Next week, when lawmakers are expected to vote on whether to override Governor Sununu’s vetoes of dozens of bills, Forest Society President Jane Difley will be rooting for HB 183.
“This would help support the six biomass plants in New Hampshire for a period of time,” says Difley, who is retiring in October after 23 years leading the Society for the Protection of New Hampshire Forests.
(Difley recently joined The Exchange to discuss her tenure at the Society. You can hear the full conversation here.)
“HB 183 has in the past had bipartisan support," Difley said on The Exchange. "I think our legislature understands the importance of this part of the forest-products industry to landowners, to the state's economy, for many jobs. It's important for maintaining forests.”

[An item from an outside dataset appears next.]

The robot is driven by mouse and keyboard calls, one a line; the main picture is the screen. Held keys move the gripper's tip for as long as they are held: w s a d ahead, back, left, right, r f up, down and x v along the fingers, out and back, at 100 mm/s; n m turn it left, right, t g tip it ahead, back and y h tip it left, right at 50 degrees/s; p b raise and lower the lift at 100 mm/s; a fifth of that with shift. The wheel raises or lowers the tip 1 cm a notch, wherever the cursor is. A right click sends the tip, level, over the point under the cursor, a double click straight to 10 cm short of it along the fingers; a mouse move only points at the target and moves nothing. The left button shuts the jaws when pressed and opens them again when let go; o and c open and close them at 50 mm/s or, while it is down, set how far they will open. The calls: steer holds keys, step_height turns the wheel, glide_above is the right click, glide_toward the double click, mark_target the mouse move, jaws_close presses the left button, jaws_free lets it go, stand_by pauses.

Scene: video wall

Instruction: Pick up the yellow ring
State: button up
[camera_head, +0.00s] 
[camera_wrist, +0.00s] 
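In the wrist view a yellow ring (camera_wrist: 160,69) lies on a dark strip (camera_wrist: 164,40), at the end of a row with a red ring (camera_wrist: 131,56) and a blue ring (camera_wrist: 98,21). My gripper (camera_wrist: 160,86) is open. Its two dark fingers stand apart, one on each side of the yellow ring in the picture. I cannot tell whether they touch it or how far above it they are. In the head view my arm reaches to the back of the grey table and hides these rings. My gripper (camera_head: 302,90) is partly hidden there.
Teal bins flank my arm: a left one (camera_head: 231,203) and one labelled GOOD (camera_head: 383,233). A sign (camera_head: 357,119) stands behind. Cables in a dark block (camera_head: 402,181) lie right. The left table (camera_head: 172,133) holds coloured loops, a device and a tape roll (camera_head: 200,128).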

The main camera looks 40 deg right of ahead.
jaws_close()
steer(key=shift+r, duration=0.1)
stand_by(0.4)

The vetoed bill would have required utilities to charge ratepayers extra to subsidize six wood-fired power plants. Gov. Sununu said in his veto message, “The bill picks winners and losers in the competitive energy market.” He also expressed concerns about the costs and vetoed a similar bill in 2018. Lawmakers overrode that veto by a single vote but the law is now caught up in the courts.
The NH Business and Industry Association supported the HB 183 veto, citing concerns about higher energy costs. The New Hampshire Timberland Owners Association is hoping for an override.
Meanwhile, biomass is somewhat controversial, with some environmental groups arguing it’s not carbon neutral and that there are much cleaner ways to produce energy.
Difley agrees biomass is not perfect and doesn’t see it as a permanent or long-term answer to energy needs. “But it's a really important fuel right now as we make the transition from more traditional fossil fuels to other sources of energy. And there are lots of studies, some of them conflicting, that show that burning wood for fuel contributes much less to greenhouse gases than fossil fuels.”
In addition, says Difley, supporting biomass means supporting the forest-products industry. “And we're not talking about burning high quality logs. We're talking about landowners burning 'thinnings' -- to improve the quality of their forest for future generations.”
Since 2005, forest coverage has increased in New Hampshire, according to some research, Difley said. And those trees absorb carbon. “So, while burning wood is putting carbon into the air -- that's true -- the forests are also taking it up. When you burn fossil fuels, there's no cycle like that. The carbon is just out there.”
The biomass legislation passed unanimously in the Senate earlier in the year and passed in the House on a 222 to 123 vote in June, short of the two-thirds majority needed for an override.